Parmi les innombrables conséquences sur la vie quotidienne, il y a cette pénurie de bouteilles de gaz, comme on dit ici en parlant de GPL, « gaz de pétrole liquéfié ». Très vite, dans la région nouméenne, il n’y avait plus de bouteilles pleines chez les commerçants locaux, pour les échanger contre les bouteilles vides consignées. Et davantage de fournitures pour les commerces encore ouverts.

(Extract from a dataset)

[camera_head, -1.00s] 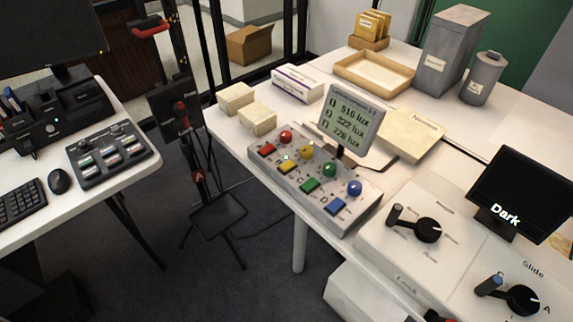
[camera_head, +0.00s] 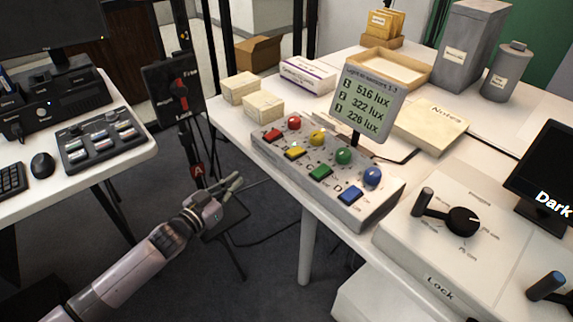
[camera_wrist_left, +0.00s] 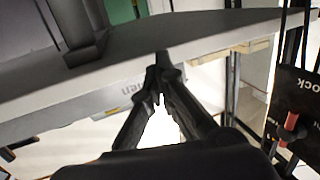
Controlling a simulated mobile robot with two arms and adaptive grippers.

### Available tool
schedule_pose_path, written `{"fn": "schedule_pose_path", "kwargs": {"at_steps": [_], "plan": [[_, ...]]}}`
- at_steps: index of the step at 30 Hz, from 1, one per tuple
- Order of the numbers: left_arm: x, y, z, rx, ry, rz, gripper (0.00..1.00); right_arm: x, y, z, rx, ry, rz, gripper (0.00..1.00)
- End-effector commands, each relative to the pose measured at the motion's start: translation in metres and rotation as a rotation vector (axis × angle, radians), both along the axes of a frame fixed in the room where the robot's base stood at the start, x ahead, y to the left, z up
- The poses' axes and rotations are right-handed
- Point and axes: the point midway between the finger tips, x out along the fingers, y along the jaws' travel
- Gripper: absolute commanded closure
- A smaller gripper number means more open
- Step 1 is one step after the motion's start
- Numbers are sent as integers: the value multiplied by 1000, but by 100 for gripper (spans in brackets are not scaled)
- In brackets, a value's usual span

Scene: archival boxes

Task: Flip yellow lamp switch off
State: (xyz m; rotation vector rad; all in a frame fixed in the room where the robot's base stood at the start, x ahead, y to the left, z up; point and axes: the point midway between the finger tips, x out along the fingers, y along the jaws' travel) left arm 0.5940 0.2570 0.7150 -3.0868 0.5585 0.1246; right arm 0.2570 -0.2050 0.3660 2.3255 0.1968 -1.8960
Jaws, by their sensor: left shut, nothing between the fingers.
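The lamp switch box (camera_head: 340,207) lies along the front edge of the white table. It has red, yellow, green and blue lamps, each with a coloured rocker switch in front. The yellow switch (camera_head: 295,153) sits between the red and green ones, below the yellow lamp (camera_head: 317,138). My left gripper (camera_head: 234,182) is in front of the table, left of the box and apart from it. In the left wrist view its fingers (camera_wrist_left: 161,68) are closed together and empty, with a table edge beyond them. My right gripper is not in view.
A lux display (camera_head: 368,103) stands behind the box. A lock panel with a black knob (camera_head: 462,221) and a dark screen (camera_head: 546,175) are at the right. Cream blocks (camera_head: 263,106) sit at the left table corner. A stand with a red lever (camera_head: 181,90) rises behind my left gripper.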

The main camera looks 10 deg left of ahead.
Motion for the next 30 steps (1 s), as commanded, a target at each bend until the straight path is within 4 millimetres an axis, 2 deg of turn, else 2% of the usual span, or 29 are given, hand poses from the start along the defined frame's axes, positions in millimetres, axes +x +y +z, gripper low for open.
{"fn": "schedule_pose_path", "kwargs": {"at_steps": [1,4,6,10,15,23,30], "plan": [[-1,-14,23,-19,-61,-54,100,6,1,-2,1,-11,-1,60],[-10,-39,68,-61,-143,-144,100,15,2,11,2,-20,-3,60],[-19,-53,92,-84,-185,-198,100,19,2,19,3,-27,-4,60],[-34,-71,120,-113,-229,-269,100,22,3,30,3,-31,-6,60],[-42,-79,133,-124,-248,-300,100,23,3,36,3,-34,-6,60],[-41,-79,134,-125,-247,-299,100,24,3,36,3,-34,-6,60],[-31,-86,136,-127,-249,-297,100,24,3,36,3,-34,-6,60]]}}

La circulation des camions a été rendue impossible par des barrages routiers, notamment à Ducos. Et puis il y a une question de sécurité, autour des bouteilles de gaz, comme de l’essence en jerrycan. Par décret, le Haut-Commissaire a interdit « la vente au détail et le transport de carburant, de produit combustible ou corrosif, dans tout contenant transportable ».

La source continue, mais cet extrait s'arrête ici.